This page explores the trend in oxidising ability of the Group 7 elements (the halogens) – fluorine, chlorine, bromine and iodine. We are going to look at the ability of one halogen to oxidise the ions of another one, and how that changes as you go down the Group.

Note: If you aren't comfortable with terms like oxidation and oxidising agent in terms of electron transfer, then you should explore the area of the site dealing with redox reactions before you go on.

The Facts

We are going to look at the reactions between one halogen (chlorine, say) and the ions of another one (iodide ions, perhaps). The iodide ions will be in a solution of a salt like sodium or potassium iodide. The sodium or potassium ions will be spectator ions, and are completely irrelevant to the reaction.

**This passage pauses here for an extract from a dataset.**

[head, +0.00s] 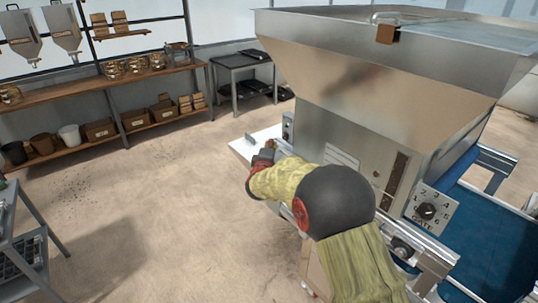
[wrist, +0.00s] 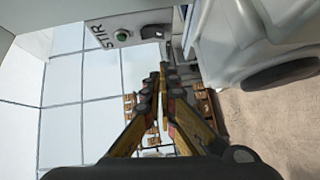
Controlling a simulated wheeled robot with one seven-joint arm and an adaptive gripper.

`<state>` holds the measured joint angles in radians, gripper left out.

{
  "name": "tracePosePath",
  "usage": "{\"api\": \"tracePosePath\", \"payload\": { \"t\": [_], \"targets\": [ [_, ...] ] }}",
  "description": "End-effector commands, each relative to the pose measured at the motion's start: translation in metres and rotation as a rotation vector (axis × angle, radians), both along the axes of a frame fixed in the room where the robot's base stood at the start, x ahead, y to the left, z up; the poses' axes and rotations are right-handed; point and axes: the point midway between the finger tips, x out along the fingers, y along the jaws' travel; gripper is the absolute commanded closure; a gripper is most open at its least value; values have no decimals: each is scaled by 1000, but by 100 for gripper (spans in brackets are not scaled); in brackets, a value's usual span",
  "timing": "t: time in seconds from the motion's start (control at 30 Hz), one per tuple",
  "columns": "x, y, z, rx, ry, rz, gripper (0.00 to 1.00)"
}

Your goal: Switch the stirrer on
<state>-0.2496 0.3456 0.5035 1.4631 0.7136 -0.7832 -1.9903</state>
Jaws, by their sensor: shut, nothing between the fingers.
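In the wrist view a grey panel marked STIR (wrist: 99,38) is at the top, with the lettering turned sideways. A green round button or lamp (wrist: 122,36) sits beside the lettering, and a part with a dark spot is right of it, too small to make out. My gripper (wrist: 163,72) is shut and empty, its fingertips below and a little right of the green part, apart from it in the picture. In the head view my gripper (head: 264,156) is beside the seeder's left side, near a small grey control box (head: 288,127); its lettering is unreadable there.
The seeder's steel hopper (head: 390,70) rises at the right. A GATE dial (head: 428,210) is on its near side, above a blue belt (head: 490,235). A white board (head: 245,147) juts out behind my gripper. Open floor (head: 130,220) lies left, with shelves (head: 100,95) beyond.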

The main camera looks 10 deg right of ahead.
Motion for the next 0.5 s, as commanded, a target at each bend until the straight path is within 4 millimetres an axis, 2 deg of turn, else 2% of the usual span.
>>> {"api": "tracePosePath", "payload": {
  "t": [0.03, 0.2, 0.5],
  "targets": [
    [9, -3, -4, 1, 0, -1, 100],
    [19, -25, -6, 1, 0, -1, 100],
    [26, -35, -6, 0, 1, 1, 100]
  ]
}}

In the chlorine and iodide ion case, the reaction would be:

\text{Cl}_2 + 2\text{I}^- \longrightarrow 2\text{Cl}^- + \text{I}_2

This is obviously a redox reaction in which chlorine is acting as an oxidising agent.


We'll have to exclude fluorine from this descriptive bit, because it is too strong an oxidising agent. Fluorine oxidises water to oxygen and so it is impossible to do simple solution reactions with it.

2\text{F}_2 + 2\text{H}_2\text{O} \longrightarrow 4\text{HF} + \text{O}_2

Chlorine, Bromine and Iodine

In each case, a halogen higher in the Group can oxidise the ions of one lower down. For example, chlorine can oxidise the bromide ions (in, for example, potassium bromide solution) to bromine:

\text{Cl}_2 + 2\text{Br}^- \longrightarrow 2\text{Cl}^- + \text{Br}_2

The bromine appears as an orange solution.

As you have seen above, chlorine can also oxidise iodide ions (in, for example, potassium iodide solution) to iodine:

\text{Cl}_2 + 2\text{I}^- \longrightarrow 2\text{Cl}^- + \text{I}_2

The iodine appears either as a red solution if you are mean with the amount of chlorine you use, or as a dark grey precipitate if the chlorine is in excess.

Note: The reason for the red solution is that iodine dissolves in potassium iodide (or other soluble iodides) by reacting to give a red ion, I3-. If the chlorine is in excess, obviously there isn't anything left for the iodine to react with, and so it remains as a dark grey precipitate.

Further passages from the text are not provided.